## [Problem to work on]
Where a line in the listing contains the string "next", copy that line out.

## [Provided data]
◇ ◇ ◇ ◇ ◇ ◇ ◇
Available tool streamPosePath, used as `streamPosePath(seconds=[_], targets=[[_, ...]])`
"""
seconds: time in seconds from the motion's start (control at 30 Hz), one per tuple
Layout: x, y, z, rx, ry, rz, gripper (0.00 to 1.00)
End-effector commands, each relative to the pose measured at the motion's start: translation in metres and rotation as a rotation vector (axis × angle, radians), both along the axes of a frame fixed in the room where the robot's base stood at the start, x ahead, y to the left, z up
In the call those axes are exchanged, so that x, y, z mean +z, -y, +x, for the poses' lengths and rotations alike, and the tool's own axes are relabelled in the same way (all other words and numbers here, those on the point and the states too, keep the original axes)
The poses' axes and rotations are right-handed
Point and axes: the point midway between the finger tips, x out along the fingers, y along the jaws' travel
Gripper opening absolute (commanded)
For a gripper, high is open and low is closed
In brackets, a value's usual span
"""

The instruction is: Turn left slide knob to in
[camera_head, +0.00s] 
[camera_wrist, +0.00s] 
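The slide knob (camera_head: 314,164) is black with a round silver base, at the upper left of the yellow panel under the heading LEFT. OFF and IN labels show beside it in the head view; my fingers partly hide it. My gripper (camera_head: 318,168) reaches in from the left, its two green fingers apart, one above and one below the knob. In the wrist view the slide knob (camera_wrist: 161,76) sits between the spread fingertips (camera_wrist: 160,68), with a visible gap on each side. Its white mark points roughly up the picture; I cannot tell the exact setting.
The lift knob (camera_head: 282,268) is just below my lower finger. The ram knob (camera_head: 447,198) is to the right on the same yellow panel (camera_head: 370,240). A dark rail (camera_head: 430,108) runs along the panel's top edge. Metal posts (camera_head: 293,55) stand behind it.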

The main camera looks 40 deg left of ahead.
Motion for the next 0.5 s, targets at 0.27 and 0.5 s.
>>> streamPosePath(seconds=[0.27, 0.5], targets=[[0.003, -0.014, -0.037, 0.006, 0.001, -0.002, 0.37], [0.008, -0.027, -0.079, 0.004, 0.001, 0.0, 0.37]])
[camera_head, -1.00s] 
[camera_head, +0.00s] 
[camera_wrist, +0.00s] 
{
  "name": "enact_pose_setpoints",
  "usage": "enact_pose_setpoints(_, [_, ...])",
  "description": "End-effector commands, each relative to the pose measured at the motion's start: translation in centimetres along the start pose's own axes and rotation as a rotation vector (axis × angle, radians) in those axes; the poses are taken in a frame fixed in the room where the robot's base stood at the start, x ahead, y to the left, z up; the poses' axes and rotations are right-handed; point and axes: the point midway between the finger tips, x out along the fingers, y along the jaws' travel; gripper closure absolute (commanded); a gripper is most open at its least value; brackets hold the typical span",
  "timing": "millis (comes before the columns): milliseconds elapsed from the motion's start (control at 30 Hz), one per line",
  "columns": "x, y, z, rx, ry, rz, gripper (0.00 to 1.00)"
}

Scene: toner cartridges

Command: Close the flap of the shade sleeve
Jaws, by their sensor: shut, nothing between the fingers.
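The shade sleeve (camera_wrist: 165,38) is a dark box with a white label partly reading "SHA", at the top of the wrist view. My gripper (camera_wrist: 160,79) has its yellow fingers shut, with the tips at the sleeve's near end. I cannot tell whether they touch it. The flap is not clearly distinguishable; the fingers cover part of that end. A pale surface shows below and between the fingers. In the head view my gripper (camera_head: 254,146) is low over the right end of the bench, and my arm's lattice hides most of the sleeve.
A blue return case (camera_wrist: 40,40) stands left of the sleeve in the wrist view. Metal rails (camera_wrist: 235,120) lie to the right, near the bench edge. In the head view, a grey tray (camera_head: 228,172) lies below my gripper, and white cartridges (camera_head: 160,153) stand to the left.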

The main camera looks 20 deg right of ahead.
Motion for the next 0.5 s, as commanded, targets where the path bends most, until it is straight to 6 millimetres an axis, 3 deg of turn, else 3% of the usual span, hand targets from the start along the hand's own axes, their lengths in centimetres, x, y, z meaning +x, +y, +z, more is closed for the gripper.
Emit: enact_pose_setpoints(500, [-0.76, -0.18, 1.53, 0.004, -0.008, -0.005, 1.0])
◇ ◇ ◇ ◇ ◇ ◇ ◇
## [Full solution]
Motion for the next 0.5 s, targets at 0.27 and 0.5 s.
Motion for the next 0.5 s, as commanded, targets where the path bends most, until it is straight to 6 millimetres an axis, 3 deg of turn, else 3% of the usual span, hand targets from the start along the hand's own axes, their lengths in centimetres, x, y, z meaning +x, +y, +z, more is closed for the gripper.

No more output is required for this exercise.